What is wisdom?
The Merriam-Webster Dictionary defines wisdom as one's "ability to discern inner qualities and relationships", "good sense", or "accumulated philosophical or scientific learning". The word “wisdom” is interchangeable with synonyms like "insight", "judgment", and "knowledge". With these definitions, we must raise another question: who has the wisdom to decide what judgments are good and sound and wise?
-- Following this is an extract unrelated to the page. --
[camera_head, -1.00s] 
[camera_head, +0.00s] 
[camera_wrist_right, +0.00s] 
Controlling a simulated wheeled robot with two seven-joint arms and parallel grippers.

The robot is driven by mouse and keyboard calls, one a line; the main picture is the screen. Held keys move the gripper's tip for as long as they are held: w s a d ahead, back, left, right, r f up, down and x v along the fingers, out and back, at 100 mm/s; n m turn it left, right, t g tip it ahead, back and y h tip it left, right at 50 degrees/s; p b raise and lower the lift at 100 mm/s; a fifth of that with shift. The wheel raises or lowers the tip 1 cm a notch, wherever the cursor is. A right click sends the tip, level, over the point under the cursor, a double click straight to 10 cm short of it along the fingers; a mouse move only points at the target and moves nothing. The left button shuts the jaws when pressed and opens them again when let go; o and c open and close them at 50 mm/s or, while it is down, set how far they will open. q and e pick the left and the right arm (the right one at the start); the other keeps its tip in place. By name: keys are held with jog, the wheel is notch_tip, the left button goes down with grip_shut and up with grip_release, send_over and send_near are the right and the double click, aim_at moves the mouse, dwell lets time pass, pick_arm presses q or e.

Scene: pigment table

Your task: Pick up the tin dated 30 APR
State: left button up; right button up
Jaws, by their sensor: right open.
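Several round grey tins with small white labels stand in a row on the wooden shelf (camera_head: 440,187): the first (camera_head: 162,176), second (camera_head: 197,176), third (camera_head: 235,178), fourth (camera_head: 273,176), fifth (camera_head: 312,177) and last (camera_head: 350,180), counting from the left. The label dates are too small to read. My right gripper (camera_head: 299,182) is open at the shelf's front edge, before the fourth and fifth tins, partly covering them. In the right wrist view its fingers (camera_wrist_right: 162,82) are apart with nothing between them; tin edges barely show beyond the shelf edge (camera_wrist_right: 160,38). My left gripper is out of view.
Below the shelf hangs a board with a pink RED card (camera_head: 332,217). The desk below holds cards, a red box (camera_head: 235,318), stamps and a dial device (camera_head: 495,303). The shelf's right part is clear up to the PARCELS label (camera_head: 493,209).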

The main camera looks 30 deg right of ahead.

As followers of Christ, we believe that the Bible is God's Word to us, and this makes His Word the definitive line of what true wisdom is. While we can look out at the created world and see evidence that there is a Creator (Rom. 1:20), we can only learn who this Creator is and how He desires us to live by hearing the words of Scripture He's given us to learn and live by (Rom. 10:17).
But how do we gain wisdom? James writes that God gives wisdom to all who ask Him for it (Jam. 1:5), and Proverbs reveals that wisdom is something that we must seek after and pursue (Prov. 8:17). We gain wisdom by allowing God to teach us through the applied understanding of His Word, and rightly discerning between the people and influences that vie for our lives.
In the book of 1 Kings, we find a man whose life is marked both by incredible insight, and incredible folly. Solomon is the son of David and Bathsheba, their second child, after their first child dies in consequence of David’s murder of Uriah, and his adultery with Bathsheba (2 Sam. 12:14). Despite the messy origin of his heritage, God loves Solomon from his birth (2 Sam. 12:24-25), and is chosen by God, from among his many brothers, to stand as one of the forefathers of the Christ.
Even as a young ruler Solomon seems to understand how God desires him to rule as king over Israel, and these desires of God seem to be the genuine desire of Solomon’s heart as well. When approached by God in a dream and directed to ask of Him anything he wants, Solomon turns away from riches and horses and strength, and asks for wisdom, knowing that he needs wisdom from God Himself if he wishes to rule Israel well. And God pours this wisdom into Solomon’s heart, even as He blesses him with every treasure Solomon chose not to ask for (1 Kings 3).
But while Solomon starts off well, his ending serves as a sharp warning to every reader, and is, perhaps, an even greater warning to the consequence of neglecting the pursuit of God and His wisdom than every word he wrote on the matter. While Solomon first chooses God over the treasures of worldly kings, we find him living no different than the rest of the world by the time God tears the kingdom of Israel from his hands near the end of his life. He has accumulated chariots, wealth, and wives he loves more than God. He has turned his eyes back to Egypt, and to the worship of foreign gods. He has disobeyed every word God had written about what Israel’s king should be like. Rather than rule with a heart like his father David’s, Solomon leaves life with a heart divided between the wisdom of God, which is foolishness to the world, and the wisdom of the world, which is foolishness to God (1 Kings 9-11).
And this tension between wisdom and folly has not changed, from the time of Solomon to our world today, except in one way: God has revealed Himself to the world through the man Jesus Christ – descended from David and Solomon, but a better king, in every way – and He has declared Him both God and Saviour, and our only hope for reconciliation and peace with God (Matt. 17:5; John 3:16; 1 Tim. 2:5; Rom. 5:10-11; Col. 1:20-23).
Will our confidence in Christ be seen as folly to those who do not believe? Absolutely! But Paul writes in 1 Corinthians 1:20-21, “has not God made foolish the wisdom of the world? For since in the wisdom of God the world through its wisdom did not know him, God was pleased through the foolishness of what was preached to save those who believe.”
By stepping in faith in the knowledge of the God we know but cannot yet see (Heb. 11:1), we preach the life, death, and resurrection of Christ with confidence, knowing that He is both the wisdom and power of God (1 Cor. 1:24), and the only One who is worthy to be followed with an undivided heart.